__Exercise data__:
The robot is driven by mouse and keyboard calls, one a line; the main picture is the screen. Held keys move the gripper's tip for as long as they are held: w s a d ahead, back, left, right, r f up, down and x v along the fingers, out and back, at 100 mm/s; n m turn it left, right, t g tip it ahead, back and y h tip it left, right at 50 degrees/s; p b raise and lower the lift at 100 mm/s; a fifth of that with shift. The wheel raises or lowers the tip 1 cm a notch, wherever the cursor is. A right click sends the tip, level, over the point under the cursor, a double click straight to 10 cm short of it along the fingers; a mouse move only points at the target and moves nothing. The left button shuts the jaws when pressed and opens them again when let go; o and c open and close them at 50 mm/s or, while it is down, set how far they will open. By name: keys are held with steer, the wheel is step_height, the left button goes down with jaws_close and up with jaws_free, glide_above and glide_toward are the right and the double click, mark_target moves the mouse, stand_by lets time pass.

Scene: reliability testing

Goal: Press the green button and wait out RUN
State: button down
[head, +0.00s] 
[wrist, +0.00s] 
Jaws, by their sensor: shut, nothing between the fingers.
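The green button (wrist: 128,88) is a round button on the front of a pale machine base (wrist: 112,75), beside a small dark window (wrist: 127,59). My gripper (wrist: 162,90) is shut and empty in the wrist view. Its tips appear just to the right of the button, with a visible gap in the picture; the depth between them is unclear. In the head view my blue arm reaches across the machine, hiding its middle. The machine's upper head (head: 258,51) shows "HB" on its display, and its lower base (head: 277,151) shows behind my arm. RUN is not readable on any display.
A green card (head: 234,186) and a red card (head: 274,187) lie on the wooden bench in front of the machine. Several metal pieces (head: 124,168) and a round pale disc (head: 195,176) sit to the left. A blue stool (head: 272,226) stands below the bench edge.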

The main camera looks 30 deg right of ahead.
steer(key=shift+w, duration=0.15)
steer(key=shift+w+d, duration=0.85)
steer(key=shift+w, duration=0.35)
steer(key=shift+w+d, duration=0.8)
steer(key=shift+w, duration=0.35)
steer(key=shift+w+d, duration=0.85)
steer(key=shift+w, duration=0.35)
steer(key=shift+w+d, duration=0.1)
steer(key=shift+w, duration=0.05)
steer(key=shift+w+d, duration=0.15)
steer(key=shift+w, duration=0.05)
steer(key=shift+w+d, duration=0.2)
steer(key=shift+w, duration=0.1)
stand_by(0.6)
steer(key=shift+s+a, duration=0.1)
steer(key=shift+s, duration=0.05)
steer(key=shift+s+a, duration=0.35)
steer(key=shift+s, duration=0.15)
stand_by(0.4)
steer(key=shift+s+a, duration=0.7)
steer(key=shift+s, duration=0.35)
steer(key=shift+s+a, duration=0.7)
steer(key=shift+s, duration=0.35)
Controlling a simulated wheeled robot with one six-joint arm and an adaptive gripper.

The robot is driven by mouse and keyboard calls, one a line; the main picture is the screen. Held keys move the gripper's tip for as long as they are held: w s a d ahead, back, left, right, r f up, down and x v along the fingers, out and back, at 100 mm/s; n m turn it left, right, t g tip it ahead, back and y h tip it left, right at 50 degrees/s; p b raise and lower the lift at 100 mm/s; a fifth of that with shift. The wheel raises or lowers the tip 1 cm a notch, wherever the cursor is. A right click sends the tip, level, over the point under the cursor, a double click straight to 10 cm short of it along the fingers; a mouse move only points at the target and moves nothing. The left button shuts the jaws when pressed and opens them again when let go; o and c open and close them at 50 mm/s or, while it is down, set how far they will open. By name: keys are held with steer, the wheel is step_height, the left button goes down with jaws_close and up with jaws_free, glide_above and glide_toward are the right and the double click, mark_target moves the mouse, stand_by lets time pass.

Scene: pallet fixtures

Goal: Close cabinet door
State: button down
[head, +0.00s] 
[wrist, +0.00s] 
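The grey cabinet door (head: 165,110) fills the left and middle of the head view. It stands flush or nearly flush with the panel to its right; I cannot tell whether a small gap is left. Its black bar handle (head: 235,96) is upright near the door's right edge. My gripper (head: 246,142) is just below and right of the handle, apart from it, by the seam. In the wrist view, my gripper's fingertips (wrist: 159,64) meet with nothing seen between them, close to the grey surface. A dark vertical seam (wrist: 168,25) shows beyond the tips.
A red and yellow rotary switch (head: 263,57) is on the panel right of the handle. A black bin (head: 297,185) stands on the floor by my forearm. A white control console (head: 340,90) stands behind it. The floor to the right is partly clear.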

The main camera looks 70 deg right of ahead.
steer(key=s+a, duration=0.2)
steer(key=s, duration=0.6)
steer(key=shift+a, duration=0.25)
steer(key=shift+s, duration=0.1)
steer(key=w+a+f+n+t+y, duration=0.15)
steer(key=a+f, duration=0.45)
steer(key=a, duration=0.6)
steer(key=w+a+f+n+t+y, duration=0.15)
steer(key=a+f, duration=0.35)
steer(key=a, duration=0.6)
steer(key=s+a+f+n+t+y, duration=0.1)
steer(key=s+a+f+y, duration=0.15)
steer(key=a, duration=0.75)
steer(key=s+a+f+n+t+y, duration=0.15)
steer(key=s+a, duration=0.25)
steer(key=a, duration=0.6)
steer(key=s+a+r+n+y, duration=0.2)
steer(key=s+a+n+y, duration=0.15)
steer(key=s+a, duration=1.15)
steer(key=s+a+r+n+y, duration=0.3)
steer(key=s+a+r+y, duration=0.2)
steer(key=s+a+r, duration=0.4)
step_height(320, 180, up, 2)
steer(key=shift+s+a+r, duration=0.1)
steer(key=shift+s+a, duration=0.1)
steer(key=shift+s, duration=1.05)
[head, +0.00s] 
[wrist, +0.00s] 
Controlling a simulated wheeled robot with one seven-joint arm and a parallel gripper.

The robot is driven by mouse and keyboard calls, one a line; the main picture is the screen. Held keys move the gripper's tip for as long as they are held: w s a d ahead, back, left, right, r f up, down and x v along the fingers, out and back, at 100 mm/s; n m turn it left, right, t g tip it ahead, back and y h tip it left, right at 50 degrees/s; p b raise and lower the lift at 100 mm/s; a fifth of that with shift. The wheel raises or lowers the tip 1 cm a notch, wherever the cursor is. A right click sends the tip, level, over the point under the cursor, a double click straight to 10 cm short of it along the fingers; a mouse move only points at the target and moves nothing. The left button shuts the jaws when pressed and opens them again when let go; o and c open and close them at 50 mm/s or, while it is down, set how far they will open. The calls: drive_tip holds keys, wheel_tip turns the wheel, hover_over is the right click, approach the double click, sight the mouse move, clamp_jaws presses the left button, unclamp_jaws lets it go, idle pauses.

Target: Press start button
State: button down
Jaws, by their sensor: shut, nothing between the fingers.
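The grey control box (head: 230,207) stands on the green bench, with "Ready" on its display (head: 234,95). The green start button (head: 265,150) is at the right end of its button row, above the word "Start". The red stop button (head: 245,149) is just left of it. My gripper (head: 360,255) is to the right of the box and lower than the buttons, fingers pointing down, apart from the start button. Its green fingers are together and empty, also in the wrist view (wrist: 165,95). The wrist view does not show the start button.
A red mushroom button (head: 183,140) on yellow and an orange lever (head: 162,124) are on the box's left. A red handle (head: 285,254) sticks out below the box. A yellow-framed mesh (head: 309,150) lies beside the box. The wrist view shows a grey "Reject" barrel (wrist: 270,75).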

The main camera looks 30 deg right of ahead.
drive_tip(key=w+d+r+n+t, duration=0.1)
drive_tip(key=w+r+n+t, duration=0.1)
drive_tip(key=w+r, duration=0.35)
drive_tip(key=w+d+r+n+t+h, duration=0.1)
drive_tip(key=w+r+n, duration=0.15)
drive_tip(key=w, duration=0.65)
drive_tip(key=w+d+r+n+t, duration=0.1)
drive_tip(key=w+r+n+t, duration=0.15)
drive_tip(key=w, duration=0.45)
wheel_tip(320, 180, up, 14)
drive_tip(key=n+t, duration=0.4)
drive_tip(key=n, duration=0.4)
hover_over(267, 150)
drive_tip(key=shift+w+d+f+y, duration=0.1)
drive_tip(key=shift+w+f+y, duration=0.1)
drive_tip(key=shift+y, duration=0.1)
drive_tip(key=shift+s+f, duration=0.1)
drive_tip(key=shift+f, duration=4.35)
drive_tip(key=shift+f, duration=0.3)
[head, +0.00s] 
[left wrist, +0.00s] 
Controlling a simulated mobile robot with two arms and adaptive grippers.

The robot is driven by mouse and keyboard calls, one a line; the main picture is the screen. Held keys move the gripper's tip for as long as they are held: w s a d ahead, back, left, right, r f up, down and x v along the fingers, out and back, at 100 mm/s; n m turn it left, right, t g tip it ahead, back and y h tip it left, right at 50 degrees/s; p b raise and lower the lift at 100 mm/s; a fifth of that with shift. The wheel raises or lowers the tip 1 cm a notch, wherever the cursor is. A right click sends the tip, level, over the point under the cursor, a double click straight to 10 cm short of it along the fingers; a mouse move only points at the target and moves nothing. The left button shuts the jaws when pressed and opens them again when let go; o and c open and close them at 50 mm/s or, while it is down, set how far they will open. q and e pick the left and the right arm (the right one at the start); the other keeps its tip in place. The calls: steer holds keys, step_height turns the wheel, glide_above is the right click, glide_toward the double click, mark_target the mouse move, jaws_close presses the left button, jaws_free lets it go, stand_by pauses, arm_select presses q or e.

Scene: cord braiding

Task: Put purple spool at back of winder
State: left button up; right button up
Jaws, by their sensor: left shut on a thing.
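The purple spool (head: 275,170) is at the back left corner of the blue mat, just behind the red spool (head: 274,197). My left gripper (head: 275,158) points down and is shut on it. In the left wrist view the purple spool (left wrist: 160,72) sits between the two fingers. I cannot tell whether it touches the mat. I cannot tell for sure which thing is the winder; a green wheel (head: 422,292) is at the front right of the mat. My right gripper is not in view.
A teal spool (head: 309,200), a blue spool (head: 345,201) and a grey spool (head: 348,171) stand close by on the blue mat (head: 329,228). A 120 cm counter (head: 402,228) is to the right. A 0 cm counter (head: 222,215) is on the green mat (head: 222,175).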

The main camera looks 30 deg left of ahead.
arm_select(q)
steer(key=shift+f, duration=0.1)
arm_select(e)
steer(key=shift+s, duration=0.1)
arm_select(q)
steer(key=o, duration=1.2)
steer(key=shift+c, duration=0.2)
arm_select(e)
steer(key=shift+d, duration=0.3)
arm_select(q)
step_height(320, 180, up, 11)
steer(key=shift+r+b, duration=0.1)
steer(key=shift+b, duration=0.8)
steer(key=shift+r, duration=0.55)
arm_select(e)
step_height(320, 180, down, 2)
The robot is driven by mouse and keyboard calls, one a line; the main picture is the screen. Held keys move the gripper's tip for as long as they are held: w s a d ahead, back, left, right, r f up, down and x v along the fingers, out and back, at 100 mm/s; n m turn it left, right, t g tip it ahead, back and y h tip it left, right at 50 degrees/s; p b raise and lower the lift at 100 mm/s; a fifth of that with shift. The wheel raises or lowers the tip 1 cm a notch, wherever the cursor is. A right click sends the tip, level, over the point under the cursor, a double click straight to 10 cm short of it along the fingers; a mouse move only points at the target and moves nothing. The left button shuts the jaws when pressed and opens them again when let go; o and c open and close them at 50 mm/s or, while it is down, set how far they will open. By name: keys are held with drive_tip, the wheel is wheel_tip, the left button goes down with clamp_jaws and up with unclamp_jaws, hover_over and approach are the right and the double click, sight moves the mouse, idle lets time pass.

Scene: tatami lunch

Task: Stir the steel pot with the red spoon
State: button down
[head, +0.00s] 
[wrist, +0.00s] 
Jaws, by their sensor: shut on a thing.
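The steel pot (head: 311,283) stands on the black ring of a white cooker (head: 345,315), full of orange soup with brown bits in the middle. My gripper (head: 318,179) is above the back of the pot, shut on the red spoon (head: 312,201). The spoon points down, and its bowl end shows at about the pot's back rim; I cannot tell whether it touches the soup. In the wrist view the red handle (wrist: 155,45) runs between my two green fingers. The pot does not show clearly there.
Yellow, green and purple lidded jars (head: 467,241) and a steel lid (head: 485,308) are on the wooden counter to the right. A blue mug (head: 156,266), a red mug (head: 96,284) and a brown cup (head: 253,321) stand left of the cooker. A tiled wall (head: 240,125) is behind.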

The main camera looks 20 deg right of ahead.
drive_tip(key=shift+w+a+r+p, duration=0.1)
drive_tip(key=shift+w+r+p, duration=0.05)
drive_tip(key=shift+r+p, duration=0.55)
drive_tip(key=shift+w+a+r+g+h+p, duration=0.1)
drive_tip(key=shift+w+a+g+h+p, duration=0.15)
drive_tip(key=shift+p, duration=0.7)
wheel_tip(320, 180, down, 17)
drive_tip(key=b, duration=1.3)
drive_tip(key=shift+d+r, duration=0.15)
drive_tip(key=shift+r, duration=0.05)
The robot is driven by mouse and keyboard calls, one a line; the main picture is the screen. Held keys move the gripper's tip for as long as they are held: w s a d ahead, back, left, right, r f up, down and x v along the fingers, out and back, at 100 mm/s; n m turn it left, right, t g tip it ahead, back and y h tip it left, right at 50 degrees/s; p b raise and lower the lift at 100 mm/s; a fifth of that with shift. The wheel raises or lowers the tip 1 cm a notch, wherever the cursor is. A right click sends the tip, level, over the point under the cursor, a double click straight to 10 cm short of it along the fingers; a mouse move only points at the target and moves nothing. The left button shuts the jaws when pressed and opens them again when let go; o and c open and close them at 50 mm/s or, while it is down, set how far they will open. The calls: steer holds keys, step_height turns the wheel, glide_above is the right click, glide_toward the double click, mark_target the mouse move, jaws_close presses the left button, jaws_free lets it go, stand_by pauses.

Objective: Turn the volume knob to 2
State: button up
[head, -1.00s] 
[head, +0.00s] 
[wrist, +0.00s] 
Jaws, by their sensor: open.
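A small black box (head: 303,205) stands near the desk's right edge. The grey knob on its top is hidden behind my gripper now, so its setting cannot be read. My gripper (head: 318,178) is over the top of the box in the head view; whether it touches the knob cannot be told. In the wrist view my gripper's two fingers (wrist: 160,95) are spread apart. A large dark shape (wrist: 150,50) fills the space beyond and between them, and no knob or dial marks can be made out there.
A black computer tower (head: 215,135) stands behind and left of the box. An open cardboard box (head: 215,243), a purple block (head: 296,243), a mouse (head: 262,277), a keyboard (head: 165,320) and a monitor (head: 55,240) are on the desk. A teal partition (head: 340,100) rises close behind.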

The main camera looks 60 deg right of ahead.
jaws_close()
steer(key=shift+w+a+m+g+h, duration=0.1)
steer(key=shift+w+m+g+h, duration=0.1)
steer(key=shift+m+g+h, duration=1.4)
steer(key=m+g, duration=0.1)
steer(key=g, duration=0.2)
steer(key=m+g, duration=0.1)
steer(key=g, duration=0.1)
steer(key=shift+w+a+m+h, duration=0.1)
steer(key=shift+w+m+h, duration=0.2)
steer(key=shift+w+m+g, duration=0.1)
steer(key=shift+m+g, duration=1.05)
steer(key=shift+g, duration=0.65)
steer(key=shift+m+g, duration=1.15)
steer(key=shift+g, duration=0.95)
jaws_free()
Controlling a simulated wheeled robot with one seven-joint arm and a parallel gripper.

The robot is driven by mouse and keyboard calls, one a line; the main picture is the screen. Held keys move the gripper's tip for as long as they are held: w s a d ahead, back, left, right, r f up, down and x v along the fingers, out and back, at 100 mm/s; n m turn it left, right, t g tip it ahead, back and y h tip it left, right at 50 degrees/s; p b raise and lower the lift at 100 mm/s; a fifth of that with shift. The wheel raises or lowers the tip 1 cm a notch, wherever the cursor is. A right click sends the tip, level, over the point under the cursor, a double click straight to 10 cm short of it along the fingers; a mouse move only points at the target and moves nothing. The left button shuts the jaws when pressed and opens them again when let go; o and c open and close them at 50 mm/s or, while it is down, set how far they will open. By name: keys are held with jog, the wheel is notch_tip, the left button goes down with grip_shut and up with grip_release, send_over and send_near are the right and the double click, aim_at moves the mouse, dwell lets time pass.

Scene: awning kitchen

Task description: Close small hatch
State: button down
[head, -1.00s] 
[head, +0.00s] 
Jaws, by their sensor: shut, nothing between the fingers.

__Task instructions__: The lines to quote run from the one containing "Scene: cord braiding" to the one containing "State: left button up; right button up". Quote them exactly, with both of those lines, and nothing else.

__Right answer__:
Scene: cord braiding

Task: Put purple spool at back of winder
State: left button up; right button up

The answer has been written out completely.